Sunday, 22 June 2014

The first changes - hard work for very little visible result

I put my first vegetable bed in today. The soil was rock hard and riddled with stones, so I sprinkled a few watering cans of water over it first. Even then I could only get the fork in an inch or two the first time I dug it over. I  must have taken out over 50 stones that were getting in the way of my fork.
Before

After
I had to be quite inventive about where I stuck my fork to get it in deep, but I did manage it by the end of my second dig. 

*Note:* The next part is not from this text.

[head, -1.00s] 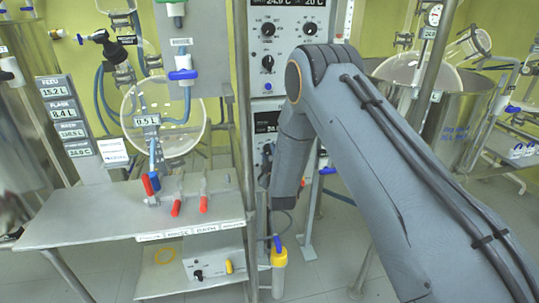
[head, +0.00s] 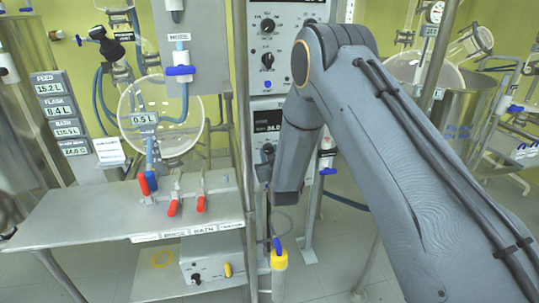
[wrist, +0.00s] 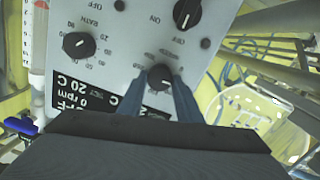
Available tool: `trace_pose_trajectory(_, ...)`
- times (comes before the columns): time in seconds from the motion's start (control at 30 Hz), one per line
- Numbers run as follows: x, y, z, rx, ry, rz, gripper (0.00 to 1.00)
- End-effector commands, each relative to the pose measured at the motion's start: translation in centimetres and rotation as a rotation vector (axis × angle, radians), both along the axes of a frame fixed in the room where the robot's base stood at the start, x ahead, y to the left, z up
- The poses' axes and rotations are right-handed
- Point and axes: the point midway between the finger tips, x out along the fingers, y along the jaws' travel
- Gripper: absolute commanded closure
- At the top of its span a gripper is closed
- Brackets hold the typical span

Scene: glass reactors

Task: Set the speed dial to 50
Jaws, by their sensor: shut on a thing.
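My gripper (wrist: 160,92) has its two blue-grey fingers on either side of a small black dial (wrist: 162,76) in the wrist view, shut on it. The dial sits on a light grey panel (wrist: 120,45), seen upside down, with a printed scale around it. Its label is partly covered, and its pointer setting is too small to read. The panel's black display (wrist: 70,95) shows "0 rpm" and "20 C". In the head view, my gripper (head: 264,172) is at the lower control box (head: 267,118), its fingertips mostly hidden by my arm.
A second black dial marked BATH (wrist: 78,45) and an on/off switch (wrist: 187,12) share the panel. In the head view, an upper control box (head: 290,45) hangs above, and a metal bench (head: 100,210) with red-handled valves (head: 172,208) stands left.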

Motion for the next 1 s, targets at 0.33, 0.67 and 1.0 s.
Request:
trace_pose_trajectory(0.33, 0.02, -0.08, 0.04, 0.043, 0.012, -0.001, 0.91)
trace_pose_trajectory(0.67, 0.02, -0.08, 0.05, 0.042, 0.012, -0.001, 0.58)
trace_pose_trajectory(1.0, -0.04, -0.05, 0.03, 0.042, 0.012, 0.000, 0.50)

That was when I decided to use the compost from the compost maker the last owners had left in the garden. Unfortunately, it turns out that the last owners weren't so much making compost as storing grass clippings, ants, spiders and flies. When I opened the flap at the bottom dozens and dozens of creepy crawlies started crawling out. The very bottom bit of the compost did look pretty well rotted though, despite the fact they put the compost maker on concrete instead of soil and didn't put anything except grass in it (two no-nos of composting). I didn't have any other organic matter to hand (and was too worn out to go and buy some shop-bought compost), so I decided to use some of it anyway and keep my fingers crossed that the ants and flies in it don't decide to set up permanent home in my veg patch (last I saw it they were crawling all over it).

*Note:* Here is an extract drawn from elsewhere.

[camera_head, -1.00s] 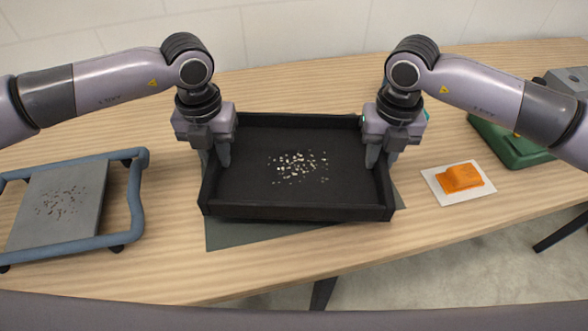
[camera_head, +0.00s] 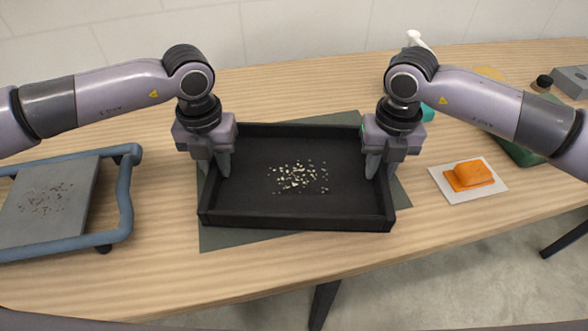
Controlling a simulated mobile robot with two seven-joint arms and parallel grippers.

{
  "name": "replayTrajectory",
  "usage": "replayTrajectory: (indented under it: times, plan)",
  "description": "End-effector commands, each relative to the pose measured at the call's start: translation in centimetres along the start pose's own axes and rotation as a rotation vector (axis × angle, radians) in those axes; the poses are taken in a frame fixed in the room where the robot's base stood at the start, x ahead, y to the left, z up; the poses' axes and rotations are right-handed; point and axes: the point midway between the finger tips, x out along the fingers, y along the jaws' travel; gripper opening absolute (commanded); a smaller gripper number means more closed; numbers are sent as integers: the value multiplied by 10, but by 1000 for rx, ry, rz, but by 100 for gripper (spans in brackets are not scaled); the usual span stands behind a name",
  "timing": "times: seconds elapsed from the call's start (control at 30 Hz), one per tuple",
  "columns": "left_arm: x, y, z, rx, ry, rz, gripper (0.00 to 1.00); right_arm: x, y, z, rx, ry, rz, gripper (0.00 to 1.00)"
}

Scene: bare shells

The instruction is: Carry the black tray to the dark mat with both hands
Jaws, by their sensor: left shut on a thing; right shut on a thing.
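The black tray (camera_head: 300,219) is in the middle of the head view, with several small pale bits (camera_head: 300,176) on its floor. The dark mat (camera_head: 222,238) lies under the tray and shows past its near left corner, at the back and at the right. I cannot tell whether the tray touches the mat or is just above it. My left gripper (camera_head: 216,165) is shut on the tray's left wall. My right gripper (camera_head: 379,167) is shut on the tray's right wall. The gripped spots are partly hidden by the fingers.
A grey plate in a blue frame (camera_head: 124,190) stands at the left. An orange block (camera_head: 472,174) on a white card (camera_head: 482,190) lies to the right. A green object (camera_head: 515,148) and a grey device (camera_head: 571,82) are at the far right. The table front is clear.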

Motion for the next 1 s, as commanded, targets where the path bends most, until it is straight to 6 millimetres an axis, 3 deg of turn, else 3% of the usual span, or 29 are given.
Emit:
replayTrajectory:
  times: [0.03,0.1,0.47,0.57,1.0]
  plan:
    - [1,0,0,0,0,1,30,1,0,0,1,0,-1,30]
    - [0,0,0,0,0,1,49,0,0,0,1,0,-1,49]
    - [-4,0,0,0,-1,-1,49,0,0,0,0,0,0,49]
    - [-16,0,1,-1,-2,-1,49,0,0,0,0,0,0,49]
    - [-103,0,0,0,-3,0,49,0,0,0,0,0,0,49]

The sticks are for my beans to grow up. I didn't have any bamboo sticks, so I went and scavenged some sticks from our local woodlands - they're a bit brittle, so I may have to replace them. I have now planted seeds from each of the packets in yesterday's photo, but I'm waiting for some netting and string I ordered online to arrive by post before I plant my seedlings, as I'll use those to try and rig up the netting to protect them from butterflies (and caterpillars).